With that bit of business taken care of, the two of you move down the next tunnel--lined in red brick and shallow alcoves covered by iron grating, oddly enough, some kind of green slime that smells like algae and mildew encrusting the mortar--in a sort of companionable silence. At the end of the tunnel is a round crossroads with a pillar in the center, and you take the time to pack your spoils so they don't rattle too much. Steel took some spoils of her own, mostly books and some kind of jar of something, and she takes the moment to do some repacking herself. The bone spear stays in your hand; you don't really have much experience with a boarspear as much as with a billhook, but it's something sharp and painful at the end of a sturdy haft, and that's core enough to your style that you'll take what you can get. The sword's exciting, and you can't wait to get a chance to learn it, but you don't know how to use a sword, and mid-harrowing is not the place to try and figure out an entire new weapon. And that jezail... keeping it in ammo is your next priority, cause it's a beauty. After you pack, the pair of you squared away and secured in the least clattery, most motion-freeing way that your looting allows for, Steele finally breaks the silence.
"Wasn't expecting the old open-hand closed-fist routine from you. It worked pretty well, I think. Good job."
[ ] "Thanks!" you beam. "I think we make a pretty good team, don't you?"
[ ] "Thanks. You just have to adapt to the situation, right? Come what may."
[ ] "It was nothing, just... something someone I used to run with was pretty good at."
[ ] Just nod in acknowledgement and move on. No need to make of this something it isn't.
[X] Thanks. You just have to adapt to the situation, right? Come what may."
[X] Steele killing Choi.
OK, I don't want to leave Choi around to give alarm, and usually with my luck in this kind of situation it turns out that the person just killed was an Important Person of Importantness, so let's let Steele do it, if things go to hell it's her fault
[X] Setting some kind of fire so that Choi will be too busy saving things and escaping to raise any kind of alarm.
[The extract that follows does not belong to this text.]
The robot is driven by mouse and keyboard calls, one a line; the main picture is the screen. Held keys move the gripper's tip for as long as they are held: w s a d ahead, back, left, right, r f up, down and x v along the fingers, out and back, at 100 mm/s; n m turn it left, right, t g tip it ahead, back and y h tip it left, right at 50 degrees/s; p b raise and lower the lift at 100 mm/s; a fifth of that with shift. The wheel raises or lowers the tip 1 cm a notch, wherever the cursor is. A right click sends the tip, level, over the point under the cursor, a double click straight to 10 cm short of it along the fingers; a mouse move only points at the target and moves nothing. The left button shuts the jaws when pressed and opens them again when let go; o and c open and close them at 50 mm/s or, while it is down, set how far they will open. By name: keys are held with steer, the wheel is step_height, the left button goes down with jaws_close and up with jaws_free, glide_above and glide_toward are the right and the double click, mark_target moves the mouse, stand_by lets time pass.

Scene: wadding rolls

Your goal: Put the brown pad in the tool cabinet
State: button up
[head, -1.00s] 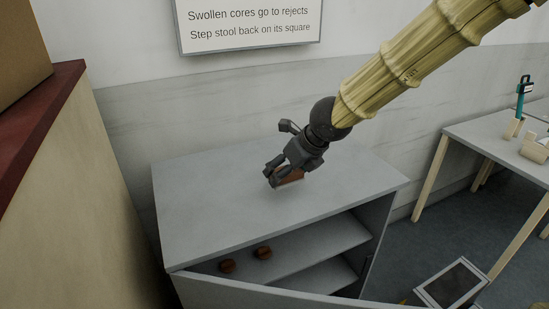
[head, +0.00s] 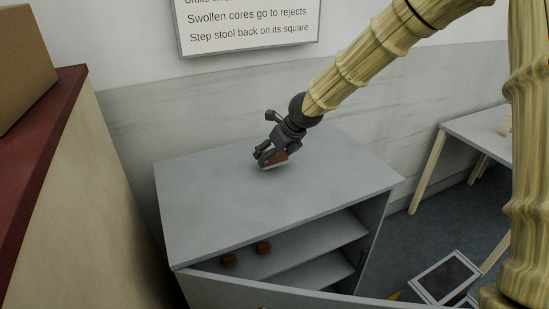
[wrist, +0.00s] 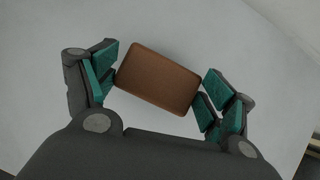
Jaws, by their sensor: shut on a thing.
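The brown pad (wrist: 158,78) is a rounded rectangular block held between the teal-lined fingers of my gripper (wrist: 157,88) in the wrist view. In the head view the pad (head: 280,158) shows at the fingertips of my gripper (head: 266,160), over the top of the grey tool cabinet (head: 215,210). I cannot tell whether the pad touches the top. The cabinet's front is open, with its door (head: 265,293) swung out toward me.
A red-topped counter (head: 40,130) with a cardboard box (head: 35,65) stands at the left. A sign (head: 250,22) hangs on the wall behind. A grey table (head: 475,135) stands at the right, and a step stool (head: 447,277) is low at the right. The shelf's right part is clear.

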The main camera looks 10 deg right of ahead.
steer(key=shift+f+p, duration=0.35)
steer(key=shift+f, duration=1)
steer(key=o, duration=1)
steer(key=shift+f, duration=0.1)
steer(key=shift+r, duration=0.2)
[X] Leaving Choi behind you.
we're still playing at the open hand, so we give them a chance to run
Fire isn't good as it is an alarm all by itself, and Choi is unlikely to prioritize saving things over saving herself.
I don't suppose we can make her chew enough Dreamwax to actually put her to sleep, or at least in a state where she can no longer call an alarm?
[x] "It was nothing, just... something someone I used to run with was pretty good at."
So I looked a bit closer and found out that we have already met a Mimic named Choi, namely the proprietor of the Vile Prawn, who has been suspiciously friendly to us.
"Do I! You came to the right place, Grail. I'm pleased to be known as Six-Coin Choi around these parts, and I'd be delighted to connect a cousin with the supplies needed for such a trip. Here, step into my parlor."
So I looked a bit closer and found out that we have already met a Mimic named Choi, namely the proprietor of the Vile Prawn, who has been suspiciously friendly to us.
I have no idea how and why Choi is in the Scab Palace, though.
It's because I'm a terrible writer and can't keep names straight. Watch me do it with the Locusts that Grail used to run with in like fourteen chapters. I should probably rename one of them
[X] Knocking Choi unconscious and binding her.
[X] Thanks. You just have to adapt to the situation, right? Come what may."
"Thanks, I guess. You just adapt to the situation, right? Come what may. You think fast and you just do what needs doing."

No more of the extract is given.